> **Short task**:
Copy each line in which the string "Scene" occurs.

> **Provided material**:
+-------+

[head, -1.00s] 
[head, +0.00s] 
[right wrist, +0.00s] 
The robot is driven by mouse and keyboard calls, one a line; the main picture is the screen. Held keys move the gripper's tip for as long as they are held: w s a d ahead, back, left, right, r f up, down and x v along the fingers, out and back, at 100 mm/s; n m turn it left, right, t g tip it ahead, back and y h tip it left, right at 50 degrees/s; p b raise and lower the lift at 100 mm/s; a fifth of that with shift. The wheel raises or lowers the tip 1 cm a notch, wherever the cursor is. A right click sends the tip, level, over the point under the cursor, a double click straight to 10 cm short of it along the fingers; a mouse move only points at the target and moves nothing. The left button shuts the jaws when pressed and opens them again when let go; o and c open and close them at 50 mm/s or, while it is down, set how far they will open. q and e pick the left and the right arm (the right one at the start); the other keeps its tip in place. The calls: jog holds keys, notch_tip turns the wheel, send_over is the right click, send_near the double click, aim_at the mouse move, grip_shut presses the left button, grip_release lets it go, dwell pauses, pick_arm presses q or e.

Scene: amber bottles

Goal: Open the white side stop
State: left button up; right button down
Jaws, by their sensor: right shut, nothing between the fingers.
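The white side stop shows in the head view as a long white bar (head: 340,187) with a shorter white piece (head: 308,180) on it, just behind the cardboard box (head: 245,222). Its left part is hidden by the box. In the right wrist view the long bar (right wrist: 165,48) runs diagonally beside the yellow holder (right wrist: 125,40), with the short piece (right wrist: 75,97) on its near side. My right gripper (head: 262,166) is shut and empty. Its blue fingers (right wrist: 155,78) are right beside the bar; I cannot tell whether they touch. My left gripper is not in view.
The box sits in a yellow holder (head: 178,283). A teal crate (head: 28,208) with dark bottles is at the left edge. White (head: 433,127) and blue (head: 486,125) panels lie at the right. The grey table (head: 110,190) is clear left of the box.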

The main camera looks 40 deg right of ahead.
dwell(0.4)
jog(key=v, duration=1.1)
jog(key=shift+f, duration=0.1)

+-------+

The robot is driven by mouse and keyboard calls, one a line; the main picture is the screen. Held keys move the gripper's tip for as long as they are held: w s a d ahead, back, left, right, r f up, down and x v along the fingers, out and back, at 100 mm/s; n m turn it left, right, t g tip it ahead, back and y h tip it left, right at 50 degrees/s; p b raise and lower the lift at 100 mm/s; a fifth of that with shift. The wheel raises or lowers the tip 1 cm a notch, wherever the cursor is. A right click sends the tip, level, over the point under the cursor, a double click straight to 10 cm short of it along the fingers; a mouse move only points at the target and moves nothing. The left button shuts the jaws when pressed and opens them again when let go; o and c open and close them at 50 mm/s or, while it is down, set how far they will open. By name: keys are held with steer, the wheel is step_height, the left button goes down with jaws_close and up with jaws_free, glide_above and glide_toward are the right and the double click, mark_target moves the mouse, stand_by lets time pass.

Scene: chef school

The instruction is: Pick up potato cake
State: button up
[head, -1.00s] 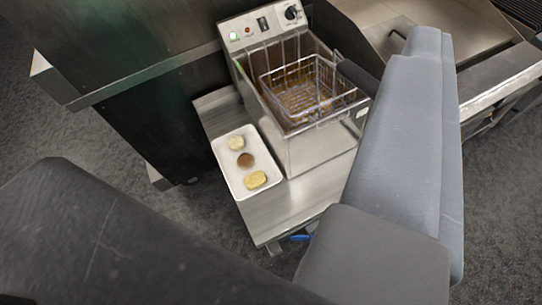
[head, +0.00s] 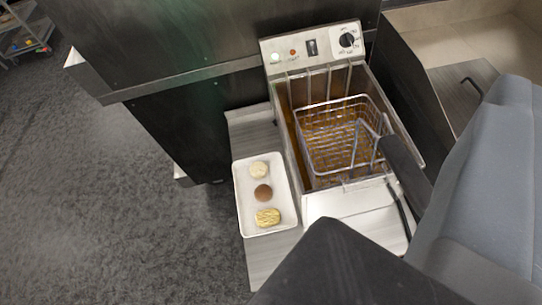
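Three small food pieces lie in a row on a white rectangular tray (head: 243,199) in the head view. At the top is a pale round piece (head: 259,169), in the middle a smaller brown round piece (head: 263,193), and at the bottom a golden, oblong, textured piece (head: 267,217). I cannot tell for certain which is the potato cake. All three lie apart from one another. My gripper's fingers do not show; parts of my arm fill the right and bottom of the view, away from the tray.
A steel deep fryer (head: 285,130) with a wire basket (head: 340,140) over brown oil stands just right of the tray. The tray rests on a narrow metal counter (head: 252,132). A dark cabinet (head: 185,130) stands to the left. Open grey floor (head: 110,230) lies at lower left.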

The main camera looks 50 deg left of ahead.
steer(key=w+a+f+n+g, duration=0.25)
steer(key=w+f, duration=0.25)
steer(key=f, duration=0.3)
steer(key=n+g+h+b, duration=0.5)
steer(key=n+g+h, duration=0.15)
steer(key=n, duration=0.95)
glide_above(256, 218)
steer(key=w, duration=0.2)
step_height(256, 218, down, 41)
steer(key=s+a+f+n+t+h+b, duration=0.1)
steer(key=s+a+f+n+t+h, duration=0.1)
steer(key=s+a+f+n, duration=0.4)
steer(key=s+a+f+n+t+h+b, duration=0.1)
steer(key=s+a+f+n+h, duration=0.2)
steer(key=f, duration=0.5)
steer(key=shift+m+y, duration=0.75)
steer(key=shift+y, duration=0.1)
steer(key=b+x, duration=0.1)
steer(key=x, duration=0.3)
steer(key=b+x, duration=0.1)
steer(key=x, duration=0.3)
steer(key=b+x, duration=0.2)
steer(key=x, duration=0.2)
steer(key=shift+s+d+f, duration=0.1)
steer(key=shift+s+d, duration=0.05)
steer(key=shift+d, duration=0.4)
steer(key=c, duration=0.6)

+-------+

> **Written answer**:
Scene: amber bottles
Scene: chef school

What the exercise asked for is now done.